#### WHAT YOU NEED TO DO
List, from the lines below, each one with "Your" in it.

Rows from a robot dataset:
%%

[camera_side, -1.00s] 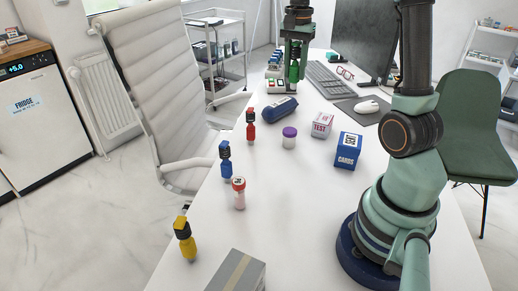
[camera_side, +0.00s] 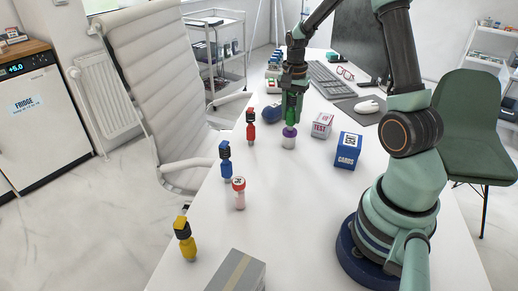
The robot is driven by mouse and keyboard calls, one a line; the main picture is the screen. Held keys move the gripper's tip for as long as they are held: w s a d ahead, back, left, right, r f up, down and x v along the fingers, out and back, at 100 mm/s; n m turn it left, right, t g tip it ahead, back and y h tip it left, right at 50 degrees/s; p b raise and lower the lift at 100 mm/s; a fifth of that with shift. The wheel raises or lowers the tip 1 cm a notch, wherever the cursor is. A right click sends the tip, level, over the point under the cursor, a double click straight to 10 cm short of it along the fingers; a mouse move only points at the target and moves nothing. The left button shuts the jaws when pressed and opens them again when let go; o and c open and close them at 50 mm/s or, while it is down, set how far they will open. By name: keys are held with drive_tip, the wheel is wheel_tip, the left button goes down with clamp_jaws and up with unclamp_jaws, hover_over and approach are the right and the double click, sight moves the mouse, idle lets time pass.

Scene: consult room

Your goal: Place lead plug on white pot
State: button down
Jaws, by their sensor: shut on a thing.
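My gripper (camera_side: 292,94) points down and is shut on a green lead plug (camera_side: 291,115), which hangs upright below the jaws. The white pot (camera_side: 289,143) with a purple lid (camera_side: 290,131) stands on the table directly below the plug in the picture. The plug's lower end meets the lid in this view; I cannot tell whether it touches it or is just above. The plug's upper part is hidden by my jaws.
Red (camera_side: 251,125), blue (camera_side: 226,160) and yellow (camera_side: 185,238) plugs stand along the left side. A red-capped pot (camera_side: 239,193), a TEST box (camera_side: 322,125), a blue CARDS box (camera_side: 348,150) and a dark blue case (camera_side: 272,113) are nearby.

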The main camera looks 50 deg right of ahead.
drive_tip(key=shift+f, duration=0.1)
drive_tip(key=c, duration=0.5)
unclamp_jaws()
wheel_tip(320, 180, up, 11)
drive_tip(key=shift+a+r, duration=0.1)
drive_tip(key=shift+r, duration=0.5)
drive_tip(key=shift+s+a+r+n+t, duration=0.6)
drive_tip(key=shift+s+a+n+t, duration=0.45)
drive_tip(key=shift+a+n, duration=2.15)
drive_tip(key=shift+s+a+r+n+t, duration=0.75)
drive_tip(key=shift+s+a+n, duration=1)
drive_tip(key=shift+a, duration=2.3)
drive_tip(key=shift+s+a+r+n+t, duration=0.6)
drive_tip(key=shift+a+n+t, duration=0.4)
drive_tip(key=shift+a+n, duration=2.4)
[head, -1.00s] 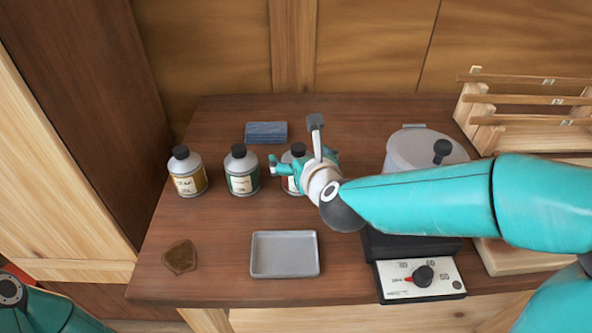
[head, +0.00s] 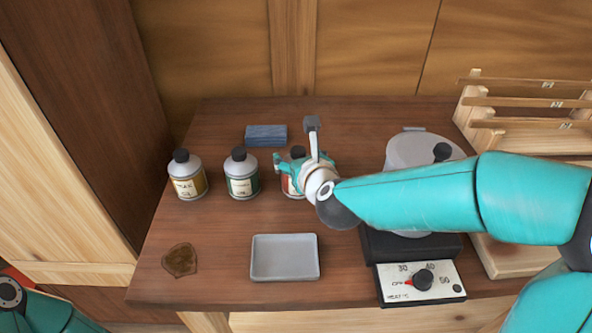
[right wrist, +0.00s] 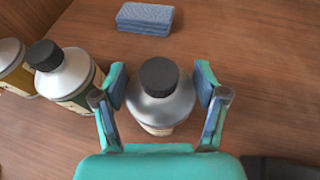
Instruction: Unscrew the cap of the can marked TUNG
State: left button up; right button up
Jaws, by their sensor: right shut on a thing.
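Three grey cans with black caps stand upright in a row at the left and middle of the bench: one with a yellow label (head: 189,187), one with a green label (head: 242,186), and one with a reddish label (head: 289,187). I cannot read TUNG on any of them. My right gripper (head: 301,165) is shut on the reddish-label can. In the right wrist view its fingers (right wrist: 161,85) flank the body of this can (right wrist: 160,108), below its black cap (right wrist: 159,76). The cap is on the can. My left gripper is out of view.
A blue folded cloth (head: 266,135) lies behind the cans. An empty grey tray (head: 285,278) and a brown patch (head: 180,259) are in front. A grey lidded pot (head: 405,150) stands on a heater with a dial panel (head: 421,282) at right, beside a wooden rack (head: 500,121).

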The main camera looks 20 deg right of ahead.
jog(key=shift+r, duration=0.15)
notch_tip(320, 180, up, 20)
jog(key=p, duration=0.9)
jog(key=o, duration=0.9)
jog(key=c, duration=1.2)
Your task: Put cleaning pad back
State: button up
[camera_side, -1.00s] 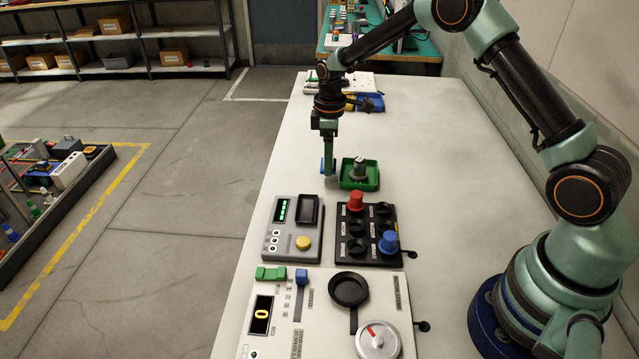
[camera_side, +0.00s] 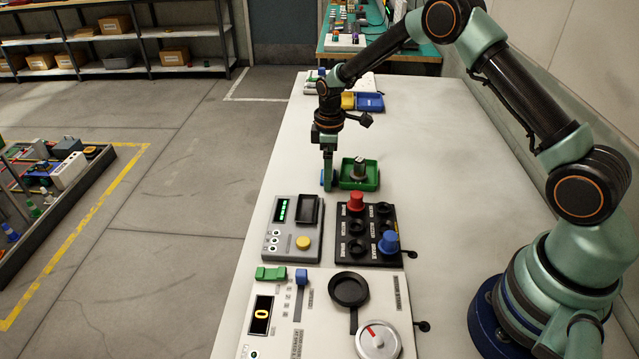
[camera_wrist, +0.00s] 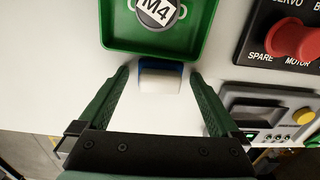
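The cleaning pad, a small block with a blue back and a white face (camera_wrist: 160,80), lies on the bench against the near edge of the green tray in the wrist view. In the side view only a bit of blue (camera_side: 323,178) shows beside my finger. My gripper (camera_side: 328,189) points down at bench height, left of the tray. In the wrist view its two green fingers (camera_wrist: 161,76) are spread, one on each side of the pad, with gaps to both sides. The grey unit (camera_side: 279,249) has a dark rectangular recess (camera_side: 308,211) at its top right.
The green tray (camera_side: 344,186) holds a round part marked M4 (camera_wrist: 158,12). A black panel (camera_side: 369,258) with red and blue knobs stands right of the grey unit. A white panel (camera_side: 285,345) lies in front. Blue and yellow trays (camera_side: 370,103) sit behind. The bench's right side is clear.

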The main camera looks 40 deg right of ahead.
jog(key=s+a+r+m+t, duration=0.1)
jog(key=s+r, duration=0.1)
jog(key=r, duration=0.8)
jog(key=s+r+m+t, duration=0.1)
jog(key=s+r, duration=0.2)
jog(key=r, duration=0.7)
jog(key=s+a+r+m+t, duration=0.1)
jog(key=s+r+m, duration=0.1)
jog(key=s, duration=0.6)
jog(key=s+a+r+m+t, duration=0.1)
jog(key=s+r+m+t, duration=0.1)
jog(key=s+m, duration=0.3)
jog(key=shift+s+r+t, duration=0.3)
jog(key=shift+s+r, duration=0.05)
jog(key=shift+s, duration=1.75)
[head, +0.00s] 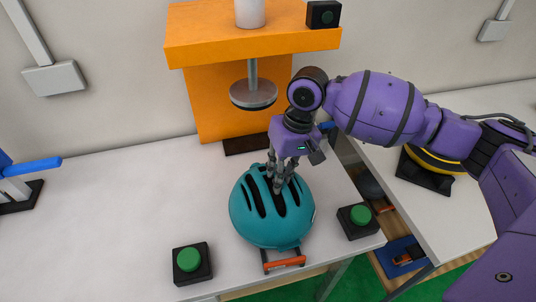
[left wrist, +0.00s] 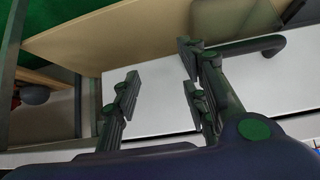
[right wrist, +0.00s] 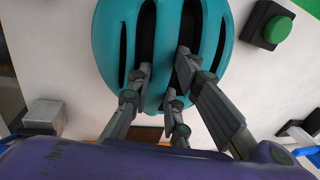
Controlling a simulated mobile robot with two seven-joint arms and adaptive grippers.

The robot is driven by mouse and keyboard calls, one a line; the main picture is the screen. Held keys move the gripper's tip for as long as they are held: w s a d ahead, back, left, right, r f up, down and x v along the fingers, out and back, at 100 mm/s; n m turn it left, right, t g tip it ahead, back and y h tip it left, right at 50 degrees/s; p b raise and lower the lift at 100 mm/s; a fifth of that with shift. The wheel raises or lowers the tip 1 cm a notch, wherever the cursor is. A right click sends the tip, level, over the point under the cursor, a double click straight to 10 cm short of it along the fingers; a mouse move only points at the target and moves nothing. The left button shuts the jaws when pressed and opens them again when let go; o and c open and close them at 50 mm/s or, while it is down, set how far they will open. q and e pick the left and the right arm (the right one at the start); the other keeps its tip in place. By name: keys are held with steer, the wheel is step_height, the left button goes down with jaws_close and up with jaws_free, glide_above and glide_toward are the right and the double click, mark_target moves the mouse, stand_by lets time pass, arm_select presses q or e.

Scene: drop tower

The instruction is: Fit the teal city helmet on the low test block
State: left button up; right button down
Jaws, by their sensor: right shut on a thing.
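The teal city helmet (head: 262,222) has dark vent slots and sits near the front of the white table, below the orange drop tower. My right gripper (head: 280,185) comes down on it from above and is shut on its shell at the vents. The right wrist view shows the fingers (right wrist: 165,95) at the slots of the helmet (right wrist: 208,35). An orange-red piece (head: 284,262) shows under the helmet's front edge; the low test block itself cannot be made out. My left gripper (left wrist: 160,75) is open and empty, seen only in the left wrist view.
The orange drop tower (head: 215,105) with a round grey plate (head: 253,93) stands behind the helmet. Black boxes with green buttons stand left (head: 192,262) and right (head: 357,221) of the helmet. A blue-handled device (head: 35,167) is at far left. The table's left middle is clear.

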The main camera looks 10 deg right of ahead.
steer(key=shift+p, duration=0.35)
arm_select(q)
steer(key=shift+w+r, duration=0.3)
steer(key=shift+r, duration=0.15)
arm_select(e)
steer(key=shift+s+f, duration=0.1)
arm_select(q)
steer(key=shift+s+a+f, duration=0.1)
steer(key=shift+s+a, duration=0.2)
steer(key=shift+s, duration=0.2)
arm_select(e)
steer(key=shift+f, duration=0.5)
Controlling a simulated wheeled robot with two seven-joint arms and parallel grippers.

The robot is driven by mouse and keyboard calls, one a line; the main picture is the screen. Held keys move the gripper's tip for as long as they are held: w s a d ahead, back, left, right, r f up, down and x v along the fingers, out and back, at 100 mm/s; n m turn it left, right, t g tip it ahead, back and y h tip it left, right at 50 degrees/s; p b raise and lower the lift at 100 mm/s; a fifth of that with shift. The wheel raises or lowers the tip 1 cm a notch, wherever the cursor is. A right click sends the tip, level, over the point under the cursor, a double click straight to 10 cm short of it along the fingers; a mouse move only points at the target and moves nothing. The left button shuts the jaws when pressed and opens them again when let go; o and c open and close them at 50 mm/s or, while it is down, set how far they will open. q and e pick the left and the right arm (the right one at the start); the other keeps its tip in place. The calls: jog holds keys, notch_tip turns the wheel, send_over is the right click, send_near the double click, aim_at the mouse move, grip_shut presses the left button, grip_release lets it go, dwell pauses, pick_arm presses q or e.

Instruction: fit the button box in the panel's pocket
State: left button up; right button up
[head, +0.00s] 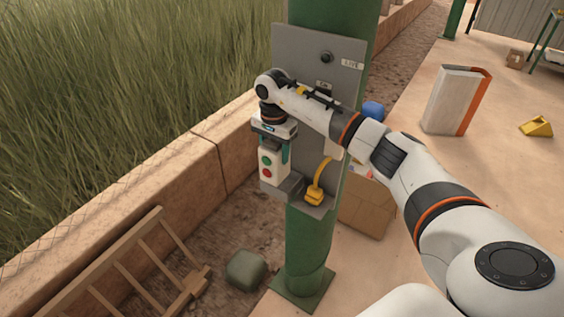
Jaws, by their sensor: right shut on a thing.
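The button box (267,167) is a small white box with a green and a red button on its front. It is upright in front of the lower left part of the grey panel (293,52), which is fixed to a green post. My right gripper (271,148) is shut on the top of the box, reaching down from above. A grey bracket (291,188) shows beside the box's lower right. The pocket itself is hidden or cannot be told apart, so I cannot tell whether the box is inside it. My left gripper is not in view.
A yellow plug (315,194) on a yellow cable hangs right of the box. A low wall (190,165) runs behind on the left. A wooden ladder (140,262) and a dark green block (246,270) lie below. A cardboard box (366,212) stands behind the post.

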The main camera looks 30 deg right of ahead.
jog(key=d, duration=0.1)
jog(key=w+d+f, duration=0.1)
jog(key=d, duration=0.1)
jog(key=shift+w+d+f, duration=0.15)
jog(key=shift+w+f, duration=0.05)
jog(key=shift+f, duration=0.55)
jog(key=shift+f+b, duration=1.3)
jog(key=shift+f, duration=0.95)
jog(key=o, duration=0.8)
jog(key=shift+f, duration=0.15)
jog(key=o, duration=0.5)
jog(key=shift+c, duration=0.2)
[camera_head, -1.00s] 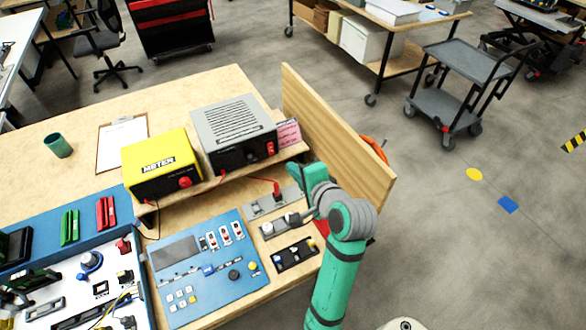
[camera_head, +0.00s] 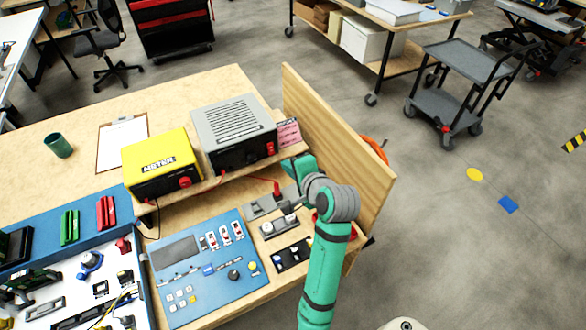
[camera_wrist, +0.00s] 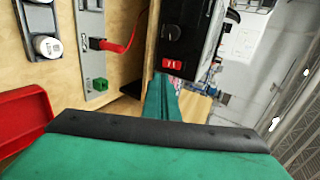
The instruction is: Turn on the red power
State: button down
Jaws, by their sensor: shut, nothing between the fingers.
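The red power switch (camera_head: 270,149) is on the dark front of the grey power supply (camera_head: 232,120), which stands on a raised wooden shelf. In the wrist view the red switch (camera_wrist: 172,64) shows on the black front panel, just past my fingertips. My green gripper (camera_head: 290,163) is shut and empty, in front of the power supply's right side, below the switch. In the wrist view the closed fingers (camera_wrist: 164,82) point toward the switch; I see no clear contact. The switch's position, on or off, is too small to tell.
A pink label (camera_head: 288,132) stands right of the supply, near an upright wooden board (camera_head: 335,135). The yellow meter (camera_head: 160,163) is on the left. A red cable plugs into a grey socket strip (camera_head: 262,204) below. A blue control panel (camera_head: 205,270) lies in front.

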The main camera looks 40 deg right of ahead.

%%

#### REPLY
Your goal: Place lead plug on white pot
Your task: Put cleaning pad back

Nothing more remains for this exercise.